>> begin Supplied material

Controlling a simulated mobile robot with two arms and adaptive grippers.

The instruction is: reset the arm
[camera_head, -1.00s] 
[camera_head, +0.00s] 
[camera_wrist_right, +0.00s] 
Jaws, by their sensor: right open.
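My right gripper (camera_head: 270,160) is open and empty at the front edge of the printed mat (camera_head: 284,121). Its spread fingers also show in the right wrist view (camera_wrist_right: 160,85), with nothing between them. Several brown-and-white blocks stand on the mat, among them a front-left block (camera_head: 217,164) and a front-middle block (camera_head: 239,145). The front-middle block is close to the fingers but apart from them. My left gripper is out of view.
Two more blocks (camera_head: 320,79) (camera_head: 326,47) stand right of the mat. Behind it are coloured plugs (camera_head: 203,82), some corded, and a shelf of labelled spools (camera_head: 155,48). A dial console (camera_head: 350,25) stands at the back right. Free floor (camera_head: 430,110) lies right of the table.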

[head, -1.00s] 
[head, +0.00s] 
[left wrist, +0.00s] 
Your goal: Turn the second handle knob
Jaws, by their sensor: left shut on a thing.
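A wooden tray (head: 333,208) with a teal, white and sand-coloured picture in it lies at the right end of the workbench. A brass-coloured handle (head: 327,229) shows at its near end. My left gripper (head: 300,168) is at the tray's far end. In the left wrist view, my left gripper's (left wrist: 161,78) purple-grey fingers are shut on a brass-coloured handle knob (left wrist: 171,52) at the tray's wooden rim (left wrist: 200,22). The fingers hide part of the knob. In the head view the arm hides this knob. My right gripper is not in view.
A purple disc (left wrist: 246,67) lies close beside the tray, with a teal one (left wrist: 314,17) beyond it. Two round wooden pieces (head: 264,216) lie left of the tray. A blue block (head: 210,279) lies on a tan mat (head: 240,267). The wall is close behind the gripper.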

>> end Supplied material

* [Exercise goal] Return all of the data precisely as it appears.

* [Expected answer]
Controlling a simulated mobile robot with two arms and adaptive grippers.

The instruction is: reset the arm
[camera_head, -1.00s] 
[camera_head, +0.00s] 
[camera_wrist_right, +0.00s] 
Jaws, by their sensor: right open.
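My right gripper (camera_head: 270,160) is open and empty at the front edge of the printed mat (camera_head: 284,121). Its spread fingers also show in the right wrist view (camera_wrist_right: 160,85), with nothing between them. Several brown-and-white blocks stand on the mat, among them a front-left block (camera_head: 217,164) and a front-middle block (camera_head: 239,145). The front-middle block is close to the fingers but apart from them. My left gripper is out of view.
Two more blocks (camera_head: 320,79) (camera_head: 326,47) stand right of the mat. Behind it are coloured plugs (camera_head: 203,82), some corded, and a shelf of labelled spools (camera_head: 155,48). A dial console (camera_head: 350,25) stands at the back right. Free floor (camera_head: 430,110) lies right of the table.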

[head, -1.00s] 
[head, +0.00s] 
[left wrist, +0.00s] 
Your goal: Turn the second handle knob
Jaws, by their sensor: left shut on a thing.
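A wooden tray (head: 333,208) with a teal, white and sand-coloured picture in it lies at the right end of the workbench. A brass-coloured handle (head: 327,229) shows at its near end. My left gripper (head: 300,168) is at the tray's far end. In the left wrist view, my left gripper's (left wrist: 161,78) purple-grey fingers are shut on a brass-coloured handle knob (left wrist: 171,52) at the tray's wooden rim (left wrist: 200,22). The fingers hide part of the knob. In the head view the arm hides this knob. My right gripper is not in view.
A purple disc (left wrist: 246,67) lies close beside the tray, with a teal one (left wrist: 314,17) beyond it. Two round wooden pieces (head: 264,216) lie left of the tray. A blue block (head: 210,279) lies on a tan mat (head: 240,267). The wall is close behind the gripper.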

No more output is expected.